Now, when you add the 722 to the mix, you are adding the judgement of the engineers at the upliink center to the equation. I am assuming you are using an HDMI connection from the 722. This is also digital and no conversion or correction takes place. Assuming that the uplink engineer is monitoring and feeding a correct SMPTE calibrated image, you will have something as closely calibrated as you can reasonably expect.

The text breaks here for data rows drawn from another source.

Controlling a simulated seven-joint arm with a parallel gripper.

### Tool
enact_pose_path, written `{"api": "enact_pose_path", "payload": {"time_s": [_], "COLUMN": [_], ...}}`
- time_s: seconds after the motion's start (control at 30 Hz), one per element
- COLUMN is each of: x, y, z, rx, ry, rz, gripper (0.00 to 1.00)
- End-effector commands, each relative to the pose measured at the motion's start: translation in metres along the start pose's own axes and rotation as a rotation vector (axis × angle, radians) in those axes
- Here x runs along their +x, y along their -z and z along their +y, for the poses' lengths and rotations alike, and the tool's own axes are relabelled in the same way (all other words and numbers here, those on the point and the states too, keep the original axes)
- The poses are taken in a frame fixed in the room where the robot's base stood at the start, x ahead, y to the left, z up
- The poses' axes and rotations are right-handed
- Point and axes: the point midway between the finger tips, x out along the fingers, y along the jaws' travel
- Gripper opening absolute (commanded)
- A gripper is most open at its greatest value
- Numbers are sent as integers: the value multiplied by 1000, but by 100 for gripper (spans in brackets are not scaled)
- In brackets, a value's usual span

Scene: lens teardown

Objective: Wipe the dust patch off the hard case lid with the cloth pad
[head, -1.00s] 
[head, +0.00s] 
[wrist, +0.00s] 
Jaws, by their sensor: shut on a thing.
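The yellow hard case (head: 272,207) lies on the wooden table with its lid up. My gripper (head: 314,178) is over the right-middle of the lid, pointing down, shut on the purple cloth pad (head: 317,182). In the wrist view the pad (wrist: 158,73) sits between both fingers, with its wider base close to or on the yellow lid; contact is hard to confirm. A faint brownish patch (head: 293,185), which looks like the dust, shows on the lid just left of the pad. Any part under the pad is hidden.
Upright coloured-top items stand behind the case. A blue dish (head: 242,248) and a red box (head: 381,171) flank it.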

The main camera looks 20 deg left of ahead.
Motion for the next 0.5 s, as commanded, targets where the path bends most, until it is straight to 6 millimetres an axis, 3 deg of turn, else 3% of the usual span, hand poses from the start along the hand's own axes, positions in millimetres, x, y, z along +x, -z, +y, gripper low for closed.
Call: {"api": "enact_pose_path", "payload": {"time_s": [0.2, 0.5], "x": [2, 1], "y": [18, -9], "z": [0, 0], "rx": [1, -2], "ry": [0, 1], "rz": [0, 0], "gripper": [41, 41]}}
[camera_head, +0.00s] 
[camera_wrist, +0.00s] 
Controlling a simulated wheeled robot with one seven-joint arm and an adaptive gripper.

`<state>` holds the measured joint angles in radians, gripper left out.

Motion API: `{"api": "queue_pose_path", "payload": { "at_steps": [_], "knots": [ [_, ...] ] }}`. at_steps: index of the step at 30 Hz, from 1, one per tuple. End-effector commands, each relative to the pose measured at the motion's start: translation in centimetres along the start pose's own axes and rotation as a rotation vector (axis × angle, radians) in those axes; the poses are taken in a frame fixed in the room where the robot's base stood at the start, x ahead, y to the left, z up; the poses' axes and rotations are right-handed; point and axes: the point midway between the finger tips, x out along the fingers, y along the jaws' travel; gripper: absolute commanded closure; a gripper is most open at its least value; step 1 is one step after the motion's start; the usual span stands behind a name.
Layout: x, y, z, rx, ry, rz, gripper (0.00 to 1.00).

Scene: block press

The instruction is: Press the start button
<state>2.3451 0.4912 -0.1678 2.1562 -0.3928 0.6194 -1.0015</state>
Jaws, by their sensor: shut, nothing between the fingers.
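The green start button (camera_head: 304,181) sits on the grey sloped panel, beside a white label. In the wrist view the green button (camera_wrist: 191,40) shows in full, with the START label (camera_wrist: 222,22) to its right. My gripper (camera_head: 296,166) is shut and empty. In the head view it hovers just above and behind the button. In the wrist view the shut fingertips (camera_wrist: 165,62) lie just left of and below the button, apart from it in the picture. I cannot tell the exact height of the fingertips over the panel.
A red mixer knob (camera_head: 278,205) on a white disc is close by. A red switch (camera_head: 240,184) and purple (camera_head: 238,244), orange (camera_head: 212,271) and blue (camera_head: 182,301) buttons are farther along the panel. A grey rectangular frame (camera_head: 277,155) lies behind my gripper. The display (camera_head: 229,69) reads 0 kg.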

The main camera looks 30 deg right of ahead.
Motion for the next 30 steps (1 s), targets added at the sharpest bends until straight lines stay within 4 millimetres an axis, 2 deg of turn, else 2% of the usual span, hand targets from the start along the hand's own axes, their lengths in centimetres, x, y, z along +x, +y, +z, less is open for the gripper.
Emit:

Again, the only analog path is within the TV.

If you are using component connections there could be errors added in the analog conversion in both the 722 and the TV. Which is one of several reasons you should use HDMI.
 
What do you mean, that when I calibrate using an HD disk I am not doing nothing for my 722 even do it goes into the same input as the BD player on the TV????. That means I have been wasting my time and money thinking I am getting the best DISH picture possible on the STB. Please tell me am wrong.


Do you actually use the same HDMI input for both the BD player and the 722?
 
I am assuming he is going through a receiver or switch.

My Bose V-30 has two HDMI inputs and one output that go into one HDMI input on the TV of 4 that it has. When I want to watch Blue Ray I go to the remote and tell the Bose use Blu Ray output. For Dish I also go to the remote and press TV and it changes to the HDMI output on the bose and watch DISH.

Two HDMI inputs and one output on the Bose that uses just ONE HDMI on the TV.

So now, if I use a calibrating disk on my Blu player and calibrate the BD player, since the output goes into the ONE HDMI on the TV I'am I calibrating the 722K???:confused:
 
No. As jay stated, you are calibrating your TV to the output of the disc from the BD player through the Bose. The settings will affect how your 722 looks, but you are not changing any settings in the player, nor are you calibrating your 722. Wih that said, Dish's picture is pretty accurate. You should get pretty good results using the Avia disc.

S~
 
yes, as best as you can. You have calibrated with the assumption that the BR disk and/or the signal from the 722 are also properly calibrated. If the engineer in Cheyenne decides he like a blue tint, that's what you will see, but it will be exactly the same blue tint that he put into the signal.

Yes. You have calibrated the TV, the only component in the system that needs calibration.

edit: Thanks, teach. You said it better, but we overlapped.
 
The main issue with using a blu-player is if it's a reference output, like some Panasonic/Sony/Oppo for example, or if it is in a mode that skews with the image output some.

By most pro accounts, a reference player is OK for calibration with a disc when it's amateur use. As far as the DVR goes, it'd be nice if they all would simply add a pattern like the Tivo HD XL THX model did so you could check a few things.

I've always found if you calibrate the display accurately, most other sources (especially dish/direct boxes) look pretty good. Let's face it, HDTV content is a mixed bag, the only thing I truly expect to be spot on is a Blu-ray movie.